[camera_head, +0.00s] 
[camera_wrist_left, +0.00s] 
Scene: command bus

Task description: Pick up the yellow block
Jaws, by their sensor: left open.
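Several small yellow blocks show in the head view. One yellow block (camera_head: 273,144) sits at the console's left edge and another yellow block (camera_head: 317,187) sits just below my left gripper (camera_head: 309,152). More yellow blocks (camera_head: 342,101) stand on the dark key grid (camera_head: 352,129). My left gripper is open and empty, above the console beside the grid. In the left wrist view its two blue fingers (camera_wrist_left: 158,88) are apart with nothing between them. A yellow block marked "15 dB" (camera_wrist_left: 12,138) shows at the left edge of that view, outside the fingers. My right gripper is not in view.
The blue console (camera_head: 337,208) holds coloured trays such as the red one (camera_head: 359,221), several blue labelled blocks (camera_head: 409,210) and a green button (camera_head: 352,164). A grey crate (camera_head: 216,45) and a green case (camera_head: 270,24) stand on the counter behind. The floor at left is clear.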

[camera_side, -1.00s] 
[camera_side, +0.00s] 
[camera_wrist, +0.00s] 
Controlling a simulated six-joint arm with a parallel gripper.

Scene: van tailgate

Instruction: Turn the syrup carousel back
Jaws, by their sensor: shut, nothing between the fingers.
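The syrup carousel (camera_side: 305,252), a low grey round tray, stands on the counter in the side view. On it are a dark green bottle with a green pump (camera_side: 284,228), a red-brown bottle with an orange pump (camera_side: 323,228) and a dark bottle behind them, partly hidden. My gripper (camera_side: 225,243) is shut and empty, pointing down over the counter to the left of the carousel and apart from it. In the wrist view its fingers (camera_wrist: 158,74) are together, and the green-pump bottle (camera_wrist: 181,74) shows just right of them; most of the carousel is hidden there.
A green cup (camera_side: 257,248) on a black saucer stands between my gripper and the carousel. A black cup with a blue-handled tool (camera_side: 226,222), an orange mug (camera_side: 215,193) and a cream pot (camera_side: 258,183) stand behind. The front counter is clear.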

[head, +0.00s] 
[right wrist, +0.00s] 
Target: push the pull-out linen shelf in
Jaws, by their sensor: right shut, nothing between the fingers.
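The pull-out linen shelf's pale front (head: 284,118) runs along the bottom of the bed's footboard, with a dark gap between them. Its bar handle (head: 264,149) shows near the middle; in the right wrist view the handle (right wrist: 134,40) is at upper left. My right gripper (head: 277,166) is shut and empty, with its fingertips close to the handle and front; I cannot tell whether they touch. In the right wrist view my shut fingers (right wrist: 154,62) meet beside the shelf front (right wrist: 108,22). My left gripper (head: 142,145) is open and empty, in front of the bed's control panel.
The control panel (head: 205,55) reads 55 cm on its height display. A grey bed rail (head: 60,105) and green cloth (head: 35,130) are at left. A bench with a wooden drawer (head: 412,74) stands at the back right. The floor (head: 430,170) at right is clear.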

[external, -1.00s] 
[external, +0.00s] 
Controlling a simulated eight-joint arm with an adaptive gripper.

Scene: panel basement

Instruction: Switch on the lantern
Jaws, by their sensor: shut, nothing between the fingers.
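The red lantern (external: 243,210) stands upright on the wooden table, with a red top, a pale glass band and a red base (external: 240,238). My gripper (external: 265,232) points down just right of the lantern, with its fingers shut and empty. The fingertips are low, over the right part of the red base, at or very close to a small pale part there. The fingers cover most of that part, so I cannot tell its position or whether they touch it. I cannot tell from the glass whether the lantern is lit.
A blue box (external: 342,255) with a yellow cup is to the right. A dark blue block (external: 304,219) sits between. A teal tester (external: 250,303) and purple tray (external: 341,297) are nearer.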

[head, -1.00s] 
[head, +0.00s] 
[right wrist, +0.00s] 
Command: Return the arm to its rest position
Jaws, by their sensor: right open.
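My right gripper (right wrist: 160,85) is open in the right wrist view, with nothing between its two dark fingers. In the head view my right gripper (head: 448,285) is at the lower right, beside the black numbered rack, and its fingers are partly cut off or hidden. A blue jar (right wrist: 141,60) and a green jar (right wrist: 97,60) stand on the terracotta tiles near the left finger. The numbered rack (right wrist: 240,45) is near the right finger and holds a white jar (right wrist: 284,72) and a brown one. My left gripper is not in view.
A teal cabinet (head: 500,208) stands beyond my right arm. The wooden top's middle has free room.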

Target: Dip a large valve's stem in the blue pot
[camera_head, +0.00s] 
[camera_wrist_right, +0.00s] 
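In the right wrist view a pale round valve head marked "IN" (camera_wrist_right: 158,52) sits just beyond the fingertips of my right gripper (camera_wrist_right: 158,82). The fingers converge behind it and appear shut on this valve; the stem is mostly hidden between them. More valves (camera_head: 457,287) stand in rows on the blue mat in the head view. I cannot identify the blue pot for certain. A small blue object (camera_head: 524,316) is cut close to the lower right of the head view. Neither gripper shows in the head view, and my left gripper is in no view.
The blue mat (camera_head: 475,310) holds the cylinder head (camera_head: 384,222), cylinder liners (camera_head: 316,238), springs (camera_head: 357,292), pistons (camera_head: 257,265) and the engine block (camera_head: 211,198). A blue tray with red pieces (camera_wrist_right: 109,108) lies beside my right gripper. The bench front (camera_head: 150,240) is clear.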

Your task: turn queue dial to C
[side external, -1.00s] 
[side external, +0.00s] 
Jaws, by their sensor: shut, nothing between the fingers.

** What you are asked to do **
Copy each line from the data above that includes "joint".

** The completed task **
Controlling a simulated six-joint arm with a parallel gripper.
Controlling a simulated eight-joint arm with an adaptive gripper.

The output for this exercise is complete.